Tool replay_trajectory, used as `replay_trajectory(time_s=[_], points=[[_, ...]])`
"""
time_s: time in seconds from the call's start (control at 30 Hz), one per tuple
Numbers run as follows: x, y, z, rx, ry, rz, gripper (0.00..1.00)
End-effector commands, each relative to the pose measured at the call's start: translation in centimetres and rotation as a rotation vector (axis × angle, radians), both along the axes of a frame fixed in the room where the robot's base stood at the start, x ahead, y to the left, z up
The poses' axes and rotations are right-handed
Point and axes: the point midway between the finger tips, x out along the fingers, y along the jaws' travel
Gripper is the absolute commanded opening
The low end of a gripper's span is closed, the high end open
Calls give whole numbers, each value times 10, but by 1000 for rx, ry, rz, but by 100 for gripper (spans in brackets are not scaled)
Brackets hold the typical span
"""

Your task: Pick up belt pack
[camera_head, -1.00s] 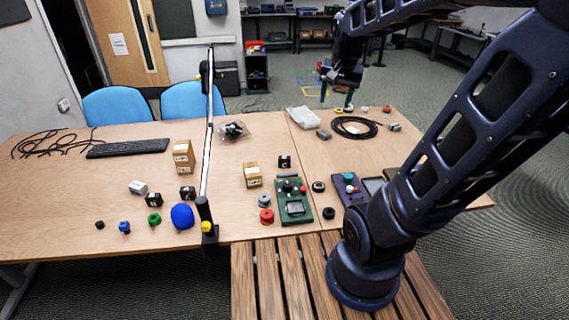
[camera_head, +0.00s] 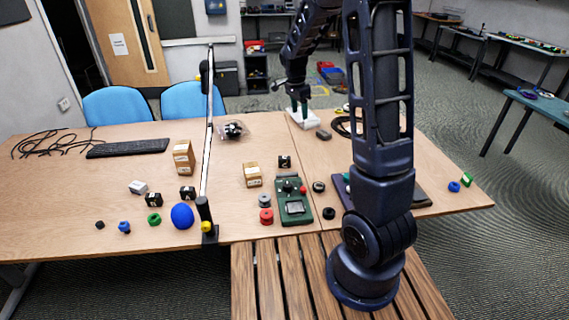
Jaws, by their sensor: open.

» **Problem statement**: Write down every line of the data above that includes the string "along".

» **Task output**:
End-effector commands, each relative to the pose measured at the call's start: translation in centimetres and rotation as a rotation vector (axis × angle, radians), both along the axes of a frame fixed in the room where the robot's base stood at the start, x ahead, y to the left, z up
Point and axes: the point midway between the finger tips, x out along the fingers, y along the jaws' travel

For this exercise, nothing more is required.